While at work in late 2009, a heavy box fell on the back of Joseph’s neck, back and shoulders, damaging his optic nerve, which controlled his vision. Joseph went completely blind in a matter of months instead of years.
Being remarried and raising a teenage son, Joseph realized he needed to apply for social security disability in order to have an income that, along with that of his new wife, would support both of them and allow them to support their household. After a few months, Joseph was granted Social Security Disability. When someone is awarded Social Security income of any kind, they are no longer required to file a tax return because their income is no longer earned. Although he was no longer required to file, he was included in his wife’s filing as her dependent.
Upon filing, Joseph and his wife were confused and frustrated because they did not understand why they did not receive a tax refund.

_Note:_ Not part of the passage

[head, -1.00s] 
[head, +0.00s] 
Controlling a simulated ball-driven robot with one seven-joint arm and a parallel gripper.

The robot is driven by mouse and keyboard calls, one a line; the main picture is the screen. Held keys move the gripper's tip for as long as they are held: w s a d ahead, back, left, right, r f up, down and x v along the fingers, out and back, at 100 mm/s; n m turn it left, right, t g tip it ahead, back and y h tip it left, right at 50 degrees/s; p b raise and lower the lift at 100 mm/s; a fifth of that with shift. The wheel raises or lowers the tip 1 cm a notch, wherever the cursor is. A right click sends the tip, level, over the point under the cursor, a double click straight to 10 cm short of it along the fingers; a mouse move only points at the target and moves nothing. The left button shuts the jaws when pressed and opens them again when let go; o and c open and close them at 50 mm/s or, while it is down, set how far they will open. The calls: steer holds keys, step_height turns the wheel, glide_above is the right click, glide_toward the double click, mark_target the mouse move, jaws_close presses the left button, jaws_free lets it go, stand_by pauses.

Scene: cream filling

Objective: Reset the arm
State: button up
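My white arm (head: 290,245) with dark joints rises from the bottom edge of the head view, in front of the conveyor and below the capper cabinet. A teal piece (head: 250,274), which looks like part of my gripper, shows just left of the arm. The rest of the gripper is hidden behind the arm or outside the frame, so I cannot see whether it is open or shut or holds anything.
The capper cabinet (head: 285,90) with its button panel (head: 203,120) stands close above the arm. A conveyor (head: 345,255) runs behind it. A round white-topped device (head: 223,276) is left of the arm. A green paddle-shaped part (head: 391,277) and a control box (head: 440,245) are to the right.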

In addition, his social security benefits were cut off because it appeared to the Social Security Administration that he was working. Joseph did his research and started to believe he might be a victim of identity theft.
LSLA accepted his case and got started right away, requesting 2848 to access his tax refund history, which included a timeline of submitted documents such as W2’s. LSLA instantly noticed W2’s posted from Florida. Also uncovered were three dependents in Florida listed on his report which made no sense since Joseph and his wife only had one child. His attorney immediately knew and confirmed that he was in fact a victim of identity theft.
On top of not receiving a refund, Joseph’s disability income was discontinued since the IRS was able to see reports of a steady income, actually reported by the identity thief. With continued efforts, LSLA made a Freedom Of Information Act (FOIA) request to identify the back and forth communication Joseph had with the IRS, proving his attempts to inform the Internal Revenue Service (IRS) that he was disabled and the W2s from Florida were not his own.
All of this overwhelming information about his social security being discontinued due to identity theft was stressful for Joseph and his wife. Over time, his wife became ill and could no longer work. Without her supportive income and no income from his disability award, the family was getting desperate for money.
LSLA submitted an identity theft claim to the IRS, which was accepted. The IRS ended up giving Joseph a protected PIN number that can block others who are trying to access his tax information. LSLA helped Joseph re-qualify for social security disability. LSLA also obtained all of Joseph’s wife’s refund money. Finally, LSLA obtained a determination that Joseph did not owe any money to the IRS.
“I really appreciated the great work you did. The IRS can be a stressful process. Your legal services helped my family recover from financial loss.” Joseph said. “You brought me peace of mind and besides being able to get a refund, getting a peace of mind was by far the greatest result.”
*Names were changed to protect the identity of the individuals involved.